Short shakes: The Marin Shakespeare Fest kicks off with the Bard '(abridged)' this July.

Season Greetings

The first round of theater companies announce their upcoming seasons

By David Templeton


For those of us who feel their pulses quicken whenever someone asks them to turn off their cell phones and consider becoming a subscriber, spring is one of the most exciting times of the year.

This is the time of year when we theater lovers can begin to dream of plays to come, to anticipate and make educated guesses about those rare dramas and old musicals and fresh comedies that will be launched before us next year. This is when many North Bay theater companies make their final decisions, take deep breaths and publicly release the lineup of shows for the upcoming season, in this case, the 2007-2008 season. The fact that most theater companies don't begin their seasons until the fall does not curb the enthusiastic uproar we feel when theater folk begin to announce their future plans in April and May.

In the 2007-2008 season, Santa Rosa's ever-evolving Sixth Street Playhouse will finally drop its dual identities as Actors Theatre and the Santa Rosa Players and just be the plain old Sixth Street Playhouse. The recently announced schedule of plays looks to be another somewhat safe balance of new and old musicals, original plays and fresh spins on old classics.

That said, Sixth Street has also announced something unexpected: a brand-new second venue, a smallish studio theater, to be constructed in the adjacent dance center. The studio will be devoted to the kind of small experimental shows that Actors Theatre (can we still say that name?) originally made its reputation with.

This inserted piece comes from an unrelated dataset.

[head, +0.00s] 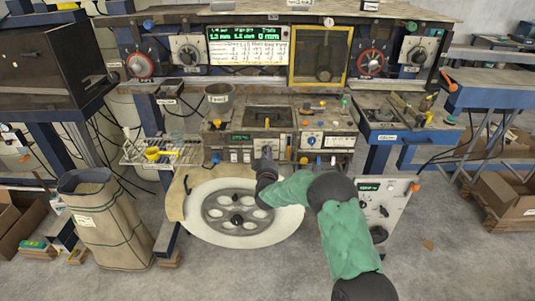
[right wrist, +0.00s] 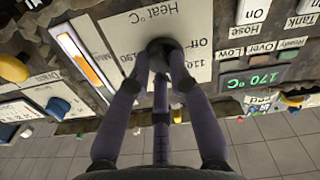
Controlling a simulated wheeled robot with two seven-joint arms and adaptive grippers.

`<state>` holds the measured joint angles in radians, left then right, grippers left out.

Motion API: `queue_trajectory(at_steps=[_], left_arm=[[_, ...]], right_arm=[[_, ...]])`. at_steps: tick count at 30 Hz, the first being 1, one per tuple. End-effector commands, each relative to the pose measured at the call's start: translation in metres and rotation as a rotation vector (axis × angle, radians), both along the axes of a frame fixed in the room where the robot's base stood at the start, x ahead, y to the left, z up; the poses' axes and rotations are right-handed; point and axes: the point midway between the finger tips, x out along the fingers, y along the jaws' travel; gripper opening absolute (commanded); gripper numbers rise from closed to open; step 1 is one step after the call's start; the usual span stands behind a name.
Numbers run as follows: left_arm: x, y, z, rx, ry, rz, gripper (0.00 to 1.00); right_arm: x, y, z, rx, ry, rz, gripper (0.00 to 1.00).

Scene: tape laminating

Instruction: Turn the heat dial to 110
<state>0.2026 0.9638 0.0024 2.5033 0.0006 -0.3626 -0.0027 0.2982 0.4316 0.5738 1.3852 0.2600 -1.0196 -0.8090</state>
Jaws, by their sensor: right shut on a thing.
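The heat dial (right wrist: 160,46) is a dark round knob on a white plate marked "Heat °C" (right wrist: 128,30). The plate shows upside down in the right wrist view, with "Off", "110" and a partly hidden "190" around the knob. My right gripper (right wrist: 161,62) is shut on the dial, its dark fingers on both sides of it. They hide much of the knob, so I cannot tell where it points. In the head view my right gripper (head: 267,154) reaches the front of the machine's control panel. My left gripper is not in view.
Other knobs, labels and an orange-lit gauge (right wrist: 84,60) sit close by. A large white reel (head: 270,229) lies below my right arm. A paper sack (head: 110,225) stands at left.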

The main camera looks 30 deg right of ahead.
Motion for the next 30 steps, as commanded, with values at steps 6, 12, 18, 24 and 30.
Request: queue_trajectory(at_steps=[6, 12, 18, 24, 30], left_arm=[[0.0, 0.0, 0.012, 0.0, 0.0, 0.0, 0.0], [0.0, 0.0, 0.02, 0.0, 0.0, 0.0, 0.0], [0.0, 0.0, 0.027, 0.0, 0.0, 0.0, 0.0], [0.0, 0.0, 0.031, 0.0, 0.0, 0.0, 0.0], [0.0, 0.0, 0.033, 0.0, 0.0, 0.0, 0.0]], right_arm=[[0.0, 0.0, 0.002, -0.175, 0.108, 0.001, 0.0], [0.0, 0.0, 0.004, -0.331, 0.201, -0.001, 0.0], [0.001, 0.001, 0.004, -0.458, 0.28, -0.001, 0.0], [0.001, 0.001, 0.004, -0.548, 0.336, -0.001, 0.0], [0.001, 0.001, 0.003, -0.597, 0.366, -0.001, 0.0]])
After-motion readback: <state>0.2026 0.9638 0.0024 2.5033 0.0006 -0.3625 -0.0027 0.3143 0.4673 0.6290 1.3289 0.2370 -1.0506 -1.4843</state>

Next, executive director Beth Craven will chase the ghost of Tom Joad in John Steinbeck's Grapes of Wrath, and in a co-production with the Sonoma County Repertory Theater, Ken Sonkin will direct Jason Robert Brown's super-popular two-person musical The Last Five Years (which the Rep will also stage as part of its current season). The rest of the main-stage lineup includes Ashman and Menken's Little Shop of Horrors, David Mamet's seldom-seen, turn-of-the-century lesbian drama Boston Marriage, the classic Depression-era musical 42nd Street and the relatively new comedy Leading Ladies by Ken Ludwig (author of Lend Me Tenor, Moon Over Buffalo and Shakespeare in Hollywood).

In the intimate, new black-boxish studio theater, Sixth Street will offer a separate "studio series" of plays, including Becky Mode's one-person comedy Fully Committed, Robert Reich's political comedy Public Exposure and two other works yet to be announced, one of which is expected to be another David Mamet piece.

Now in the hands of new artistic director Jasson Minadakis, the Marin Theater Company has been tinkering with its 2007-2008 schedule, but at last report, Minadakis' first season as the guy who chooses the plays will begin with John Kolvenbach's offbeat romantic comedy Love Song. The year continues with John Strand's cross-dressing swashbuckler Lovers and Executioners, the West Coast premiere of Kenneth Lin's philosophical drama . . . ," said Saïd, a mounting of Tennessee Williams' Streetcar Named Desire and with two other plays yet to be decided.

"Yet to be Decided" describes some of the plucky Ross Valley Players upcoming schedule, which opens May 11 with Steve Martin's adaptation of a German play, The Underpants. In another example of inter-theater talent sharing, Sixth Street's Argo Thompson will commute to Ross to direct Fully Committed, opening July 13, before bringing the same show to his house.

Porchlight Theatre Company launches Enchanted April June 22 at the Marin Art & Garden Center and the Marin Shakespeare Festival blasts off this July with the always-popular Complete Works of William Shakespeare (abridged). (Note: this show opens on the same day as the Sonoma County Repertory Theatre's outdoor production of The Bible: The Complete Word of God (abridged).) The rest of the festival is filled out (in so many ways) by simultaneous productions of Shakespeare's Henry IV parts one and two, featuring Stephen Reynolds as the rotund con man Sir John Falstaff.

Talking of Shakespeare, the eccentric and innovative Shakespeare at Stinson Beach, is being forced from Stinson Beach after 14 years due to a disagreement with the town regarding portable toilets, or something. SAS director Jeffrey Trotter recently announced that the company will be moving to the outdoor amphitheatre in Novato's refurbished Hamilton Air Force base; beginning mid-August, the only show to be announced so far, will be Twelfth Night, fitting enough given that Shakespeare's funniest comedy is all about being displaced.

With no announcements as yet from Sonoma County's only Equity company, the Pacific Alliance Stage Company holding forth at the Spreckels Performing Arts Center, likewise for the mighty Cinnabar Theatre in Petaluma (about to open its own version of Enchanted April), we jump back to the Sonoma County Rep, one of two North Bay companies that follows a January-to-December season instead of the traditional fall to summer approach. After this summer's Shakespeare Festival in Ives Park (pairing the reduced Bible show with the enduring let's-go-be-hippies-in-the-forest comedy As You Like It), the Rep will rip into a Northern California premiere, the new stage adaptation of Mitch Albom's bestselling Tuesdays with Morrie.

The North Bay's other January-August company is Napa's Dreamweavers Theatre, getting ready to give us Edward Albee's fantastical Seascape beginning in June, followed by yet another production of David Auburn's overburdened Proof (Monte Rio's Pegasus Theatre opens the same play this weekend). Rounding out the season is Ivan Menchell's Cemetery Club and the little seen Answers by On Golden Pond's Ernest Thompson.